Logen-Blog [106]: In Berlin kann man Jean Paul nicht nicht entdecken

Die preußische, auch von Jean Paul verehrte und gekannte Königin und der schließlich gefallene Goliath, der 1812/13 auch in Bayreuth war, äußerlich zu bewundern am und im Deutschen Historischen Museum.

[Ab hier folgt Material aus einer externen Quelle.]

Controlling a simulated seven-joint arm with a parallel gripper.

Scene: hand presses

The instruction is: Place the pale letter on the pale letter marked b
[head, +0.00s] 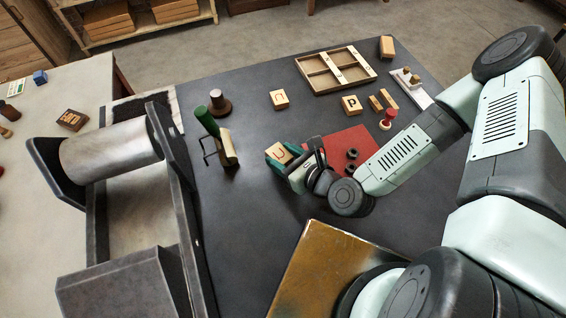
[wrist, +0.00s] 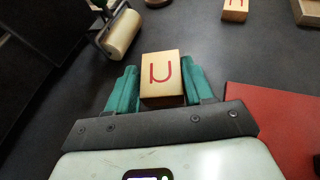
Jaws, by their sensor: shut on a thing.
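My gripper (head: 283,156) has teal fingers closed on the sides of a pale wooden letter block (head: 277,152). In the wrist view, the held block (wrist: 161,82) sits between both fingers (wrist: 162,94), with a red u-like mark on its upper face. I cannot tell whether it touches the table. A second pale block (head: 279,99) with a red n-like mark stands farther back; it also shows at the top of the wrist view (wrist: 235,9). A third pale block (head: 352,105), to its right, bears a dark mark that reads like p from here. Both are apart from my gripper.
A red mat (head: 345,147) with dark rings lies right of my gripper. A divided wooden tray (head: 366,74) is at the back. A large press (head: 110,165) fills the left side. The dark table (head: 235,220) is clear nearby.

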Die Königin schaut auf den Kaiser. Man kennt ja die historische Begegnung, die den Imperator nicht daran hinderte, weiter zu schreiten: in den Untergang. Er war in Berlin – und er war in Jean Pauls Bayreuth, wo er in der Nacht vom 15. zum 16. Mai 1812 Quartier im Neuen Schloss nahm (langsam auf dem Weg nach Osten) und am 3. August 1813 rasch durchritt (sehr schnell nach Westen). Einmal Russland hin und zurück, sozusagen; ich denke an Karamsin und den Zaren in der Eremitage, ich denke an Jean Pauls Bemerkungen über den Kaiser, ich denke daran, dass in Bayreuth immer noch nicht an den Kaiser erinnert wird, der so viel Licht – und so viel Schatten verbreitete: hier der Code Napoleon, dort das wiederhergestellte, selbstherrliche Kaisertum. Hier eine ordentliche Zivilverwaltung, dort der Superimperialismus. Ja, man sollte an ihn erinnern auch in jener Stadt, die er, zwangsläufig, beehrte.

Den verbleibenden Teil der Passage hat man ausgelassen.